*SHORT TASK:* Below are some records. How many of their lines contain the string "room"? Give the number only.

##############################

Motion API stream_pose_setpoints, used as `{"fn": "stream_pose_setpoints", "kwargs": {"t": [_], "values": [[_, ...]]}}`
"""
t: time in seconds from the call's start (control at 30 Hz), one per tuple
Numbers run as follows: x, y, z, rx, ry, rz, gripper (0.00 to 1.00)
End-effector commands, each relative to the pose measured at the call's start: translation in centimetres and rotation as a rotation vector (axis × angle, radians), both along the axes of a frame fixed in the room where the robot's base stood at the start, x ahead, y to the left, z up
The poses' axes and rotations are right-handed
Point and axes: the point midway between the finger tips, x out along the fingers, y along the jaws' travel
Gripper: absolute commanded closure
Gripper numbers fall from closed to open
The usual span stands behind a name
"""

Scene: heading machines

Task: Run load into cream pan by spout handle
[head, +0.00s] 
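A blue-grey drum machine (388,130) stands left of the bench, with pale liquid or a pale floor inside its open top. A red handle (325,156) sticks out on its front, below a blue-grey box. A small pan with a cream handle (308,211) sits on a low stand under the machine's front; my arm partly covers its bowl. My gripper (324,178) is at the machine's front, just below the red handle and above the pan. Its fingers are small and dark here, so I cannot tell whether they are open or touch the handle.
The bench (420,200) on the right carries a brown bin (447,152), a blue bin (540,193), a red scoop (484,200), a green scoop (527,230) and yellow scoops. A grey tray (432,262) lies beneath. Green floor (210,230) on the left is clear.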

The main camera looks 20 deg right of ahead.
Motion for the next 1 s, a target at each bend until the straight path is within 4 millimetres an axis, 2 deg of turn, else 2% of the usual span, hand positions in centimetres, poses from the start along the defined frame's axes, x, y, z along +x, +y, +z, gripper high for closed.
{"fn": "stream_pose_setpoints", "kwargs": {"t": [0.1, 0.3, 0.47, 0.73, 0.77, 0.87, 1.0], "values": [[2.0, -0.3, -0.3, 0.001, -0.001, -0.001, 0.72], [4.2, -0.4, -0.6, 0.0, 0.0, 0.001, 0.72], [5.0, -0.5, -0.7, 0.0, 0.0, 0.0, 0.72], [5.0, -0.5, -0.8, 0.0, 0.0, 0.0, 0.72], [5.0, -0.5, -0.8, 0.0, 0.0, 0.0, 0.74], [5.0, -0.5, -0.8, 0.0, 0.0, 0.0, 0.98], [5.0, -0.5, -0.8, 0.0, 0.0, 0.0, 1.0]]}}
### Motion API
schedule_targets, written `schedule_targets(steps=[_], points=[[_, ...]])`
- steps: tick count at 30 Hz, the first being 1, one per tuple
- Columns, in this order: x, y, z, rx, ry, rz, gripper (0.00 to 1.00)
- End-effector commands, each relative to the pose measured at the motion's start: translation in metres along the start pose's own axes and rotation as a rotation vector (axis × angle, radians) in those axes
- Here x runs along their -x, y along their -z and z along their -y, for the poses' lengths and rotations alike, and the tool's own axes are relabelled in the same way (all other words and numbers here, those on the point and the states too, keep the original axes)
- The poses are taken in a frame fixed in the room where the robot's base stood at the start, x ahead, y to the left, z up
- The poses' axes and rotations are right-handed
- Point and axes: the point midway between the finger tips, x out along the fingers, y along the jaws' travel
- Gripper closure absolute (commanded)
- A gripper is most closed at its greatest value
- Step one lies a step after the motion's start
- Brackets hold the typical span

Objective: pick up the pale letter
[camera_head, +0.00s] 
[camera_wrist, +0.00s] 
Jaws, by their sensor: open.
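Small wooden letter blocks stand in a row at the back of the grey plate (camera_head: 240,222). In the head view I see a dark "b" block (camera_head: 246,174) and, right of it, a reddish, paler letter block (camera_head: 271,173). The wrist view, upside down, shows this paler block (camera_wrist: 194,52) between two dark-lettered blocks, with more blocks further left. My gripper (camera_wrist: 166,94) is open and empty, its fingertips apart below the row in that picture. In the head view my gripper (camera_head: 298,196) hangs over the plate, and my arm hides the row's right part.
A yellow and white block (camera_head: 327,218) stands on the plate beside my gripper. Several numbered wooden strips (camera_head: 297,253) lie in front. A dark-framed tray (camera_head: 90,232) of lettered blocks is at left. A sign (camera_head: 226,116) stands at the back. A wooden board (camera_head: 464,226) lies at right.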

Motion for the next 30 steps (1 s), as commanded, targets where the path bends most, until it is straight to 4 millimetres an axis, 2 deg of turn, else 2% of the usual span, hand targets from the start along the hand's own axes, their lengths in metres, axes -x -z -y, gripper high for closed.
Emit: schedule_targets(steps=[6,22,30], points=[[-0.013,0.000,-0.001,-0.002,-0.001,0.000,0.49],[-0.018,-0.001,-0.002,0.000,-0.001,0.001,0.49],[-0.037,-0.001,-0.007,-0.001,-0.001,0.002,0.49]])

##############################

*TASK RESULT:* 2